Zurück in der schwarzen Hütte
Und dann ist da das Comeback eines der zentralsten Regisseure aller Zeiten, der auch als Maler, Architekt, Fotograf, Zeichner und zuletzt als Sänger umtriebig ist und als wichtiger Impulsgeber für die sinistren Seiten der Popkultur omnipräsent. The one and only David Lynch bringt seine Kultserie (hier darf man den abgedroschenen Begriff zum Einsatz bringen) "Twin Peaks" tatsächlich nächstes Jahr ins Fernsehen zurück. Schwärzeste Dunkelheit und gleißendes Licht, Horror und Liebe, Schrecken und Schönheit revisited.
PIAS
Als wäre die Ankündigung, dass Lynch bei den 18 Folgen selber Regie führt und sein einstiger Co-Autor Mark Frost an den Drehbüchern mitschreibt, nicht schon genug, um in völlige Euphorie zu verfallen, wurde seit Kurzem auch die Besetzungsliste veröffentlicht. Darin tummeln sich nicht nur beinahe sämtliche Damen und Herren der einzigartigen Originalcast - allen voran Kyle MacLachlan als Agent Cooper - auch Schlüssel-Schauspieler aus zentralen Filmen von David Lynch wie Laura Dern, Balthazar Getty, Rebekah Del Rio oder Naomi Watts tauchen auf.
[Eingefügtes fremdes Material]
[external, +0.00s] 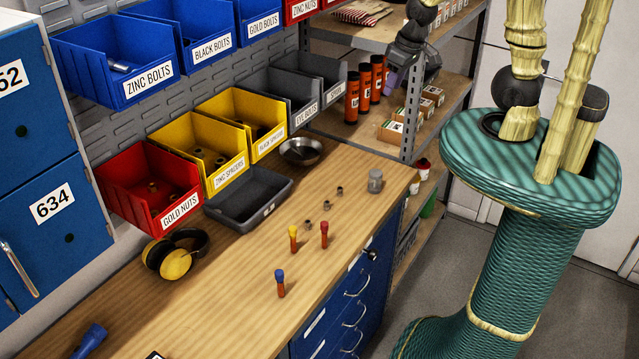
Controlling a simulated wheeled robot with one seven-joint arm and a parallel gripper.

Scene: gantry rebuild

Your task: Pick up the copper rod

Liest man da noch die Namen der Neuzugänge, setzt ein wenig die Hirnschmelze ein: Monica Bellucci, Michael Cera, Richard Chamberlain, Jeremy Davies, Sky Ferreira, Robert Forster, Ashley Judd, Jennifer Jason Leigh, Trent Reznor, Tim Roth oder Amanda Seyfried geben sich für Godfather Lynch die Ehre.
Meine Prophezeiung: Die neue "Twin Peaks"-Season wird mehr als das Serienereignis des nächsten Jahres, David Lynch liefert damit sein weirdes, wahnwitziges Vermächtnis. Wer jetzt schon die Tage bis zum Start zählt, kann in der Zwischenzeit sämtliche alten Folgen plus den sträflich unterschätzten Film "Fire Walk With Me" nochmal in der fantastischen BluRay-Edition nachholen. Oder hören, wie die wilden Noise-Popper Xiu Xiu den kompletten "Twin Peaks"-Soundtrack nachspielen. Oder den kurzen Teaser des Senders Showtime immer wieder ansehen. 2017 wird ein (alb-)traumhaftes, irrlichterndes Jahr für alle Bewohner von Lynchland, die Vorfreude ist grenzenlos.